Last night I found myself in a dimly lit music lounge sipping a gin and tonic while listening to a rock ‘n roll band playing loudly and energetically. I turned to Tara and said, over the wailing guitars and pounding drums, “I’m living the life I always wanted.”
Call it a three-chord revelation.
Many years ago, I saw the movie Singles. It centered around a group of twentysomethings in the Pacific Northwest as they dealt with work, relationships and hobbies. I was the exact same age as the main characters when the film came out, but my life couldn’t have been more different. While they were hanging out in clubs and bars listening to music and navigating the minefields of new and complex relationships and following their dreams (those dreams weren’t even working out in the movie, but there was a certain romanticism in the fact that they were trying their damnedest regardless), I had already settled down into a monotonously routine existence that would slowly and methodically stifle me. I was envious of those characters, even if I couldn’t put my finger on the exact reasons why. Now, with the benefit of hindsight, I can fill in the blanks. I won’t go into a lot of details. Let’s just say I wasn’t being true to the person I really am. Fortunately, one day I woke up and realized that, and did something about it. The ensuing years were often a struggle, but look at the end result. Like I said to Tara, I’m living the life I always wanted. It took longer than it should have, but you know what they say: better late than never.

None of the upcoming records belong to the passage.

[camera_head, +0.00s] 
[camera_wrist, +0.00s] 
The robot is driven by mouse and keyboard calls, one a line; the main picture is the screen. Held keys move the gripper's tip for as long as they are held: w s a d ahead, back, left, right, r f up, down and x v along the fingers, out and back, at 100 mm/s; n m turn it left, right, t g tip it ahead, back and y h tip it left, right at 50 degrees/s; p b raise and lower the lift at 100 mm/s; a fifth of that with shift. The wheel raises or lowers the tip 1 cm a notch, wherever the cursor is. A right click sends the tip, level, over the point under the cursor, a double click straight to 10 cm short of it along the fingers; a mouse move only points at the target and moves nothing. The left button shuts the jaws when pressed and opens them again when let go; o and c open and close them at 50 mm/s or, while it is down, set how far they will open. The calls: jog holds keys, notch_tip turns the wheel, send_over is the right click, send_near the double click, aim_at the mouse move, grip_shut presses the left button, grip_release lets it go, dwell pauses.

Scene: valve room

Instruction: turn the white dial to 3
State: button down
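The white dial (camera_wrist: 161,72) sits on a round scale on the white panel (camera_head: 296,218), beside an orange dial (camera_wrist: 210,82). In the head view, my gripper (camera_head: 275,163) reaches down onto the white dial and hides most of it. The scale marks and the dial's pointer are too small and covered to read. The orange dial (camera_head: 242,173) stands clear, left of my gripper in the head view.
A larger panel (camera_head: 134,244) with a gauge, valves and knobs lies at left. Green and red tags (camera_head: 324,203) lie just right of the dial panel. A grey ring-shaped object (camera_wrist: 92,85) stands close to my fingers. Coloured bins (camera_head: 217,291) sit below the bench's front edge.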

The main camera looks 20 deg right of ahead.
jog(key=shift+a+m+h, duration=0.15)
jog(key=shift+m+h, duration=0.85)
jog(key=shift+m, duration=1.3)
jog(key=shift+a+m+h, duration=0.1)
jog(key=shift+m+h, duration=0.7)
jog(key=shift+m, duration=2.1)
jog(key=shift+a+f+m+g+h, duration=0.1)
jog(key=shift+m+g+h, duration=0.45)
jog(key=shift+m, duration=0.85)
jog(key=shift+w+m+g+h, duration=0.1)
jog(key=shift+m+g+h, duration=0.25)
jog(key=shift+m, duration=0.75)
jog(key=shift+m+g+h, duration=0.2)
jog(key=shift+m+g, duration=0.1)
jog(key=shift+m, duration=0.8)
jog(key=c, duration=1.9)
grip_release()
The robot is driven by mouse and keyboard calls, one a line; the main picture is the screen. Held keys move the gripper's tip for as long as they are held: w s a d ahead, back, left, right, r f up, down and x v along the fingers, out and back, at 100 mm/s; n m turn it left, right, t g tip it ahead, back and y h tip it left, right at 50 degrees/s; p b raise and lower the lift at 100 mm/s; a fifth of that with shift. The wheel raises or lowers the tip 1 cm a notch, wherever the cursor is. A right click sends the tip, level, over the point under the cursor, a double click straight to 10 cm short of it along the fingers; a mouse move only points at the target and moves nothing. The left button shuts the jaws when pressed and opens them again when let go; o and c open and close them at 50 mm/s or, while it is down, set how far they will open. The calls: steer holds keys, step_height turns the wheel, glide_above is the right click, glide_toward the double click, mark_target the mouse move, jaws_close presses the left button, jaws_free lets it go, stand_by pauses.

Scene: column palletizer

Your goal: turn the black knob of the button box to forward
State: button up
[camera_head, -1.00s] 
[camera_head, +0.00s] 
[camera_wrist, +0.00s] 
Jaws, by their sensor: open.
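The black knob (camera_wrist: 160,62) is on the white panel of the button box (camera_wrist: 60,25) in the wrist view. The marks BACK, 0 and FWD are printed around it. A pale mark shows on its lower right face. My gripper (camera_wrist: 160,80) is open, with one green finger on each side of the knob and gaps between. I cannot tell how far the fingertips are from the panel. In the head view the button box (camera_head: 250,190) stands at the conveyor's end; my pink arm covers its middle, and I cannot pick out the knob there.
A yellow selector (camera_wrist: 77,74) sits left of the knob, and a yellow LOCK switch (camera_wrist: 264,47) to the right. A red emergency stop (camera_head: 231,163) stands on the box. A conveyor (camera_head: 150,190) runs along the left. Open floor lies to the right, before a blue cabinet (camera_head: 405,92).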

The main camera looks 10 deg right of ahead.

That life isn’t just about rock ‘n roll, though music is a very important part of the equation. We went to two concerts this week – a big arena show with The Black Keys at the Portland Rose Garden on Monday, and a smaller, more intimate gig with a couple of local Northwest bands we both like, Campfire OK and The Lonely Forest, at a much smaller venue – the Doug Fir Lounge on East Burnside Street – Wednesday night. Both were awesome in their own way (and I have the ringing ears to prove it). The Black Keys put on an elaborate, energetic show chock full of lasers and strobe lights and played some of the hookiest, most soulful rock music out there these days. The Doug Fir was small and candlelit and intimate, and the bands were an arm’s length from where we sat. Tara and I bonded over music right from the start, and there will be plenty of concerts in our future. We’ve already got The Shins in Bend over Memorial Day weekend and a few days later, The Moondoggies at another small club in Portland. A mix of popular bands and lesser-known local acts. I like that.
But as I said, this life is about more than just seeing bands play live. It’s about being in a loving relationship where both partners are equals, never take each other for granted, and actually have fun together. We’ve both had our share of less-than-perfect failed relationships, and this has given us a strong appreciation for what we’ve got now. It’s a reason why we’ve never had a single argument or cross word, and still make out like a couple of lovestruck teenagers half a dozen times a day. There’s a passion I’ve never experienced before. The relationship is just one more piece of the puzzle, though. There are so many other components. Friends. Family. Traveling. Hiking. Cooking good food. Following your passions (like self-publishing a novel). And through whatever strange confluence of events, the stars or planets have all lined up almost perfectly (jobs are the last missing link, but I’m confident they’ll fall into place, too). Hence, my comment last night. What’s especially great is recognizing those moments while you’re living them, instead of looking back someday and thinking, “things were going pretty well then.”
Funny how revelations can come from the oddest places. Kite strings and intimate music clubs have made me introspective in the past few days. On Saturday, we’re having a yard sale. Can’t wait to see what kind of wisdom I glean from haggling over the price of a 99-cent apple corer.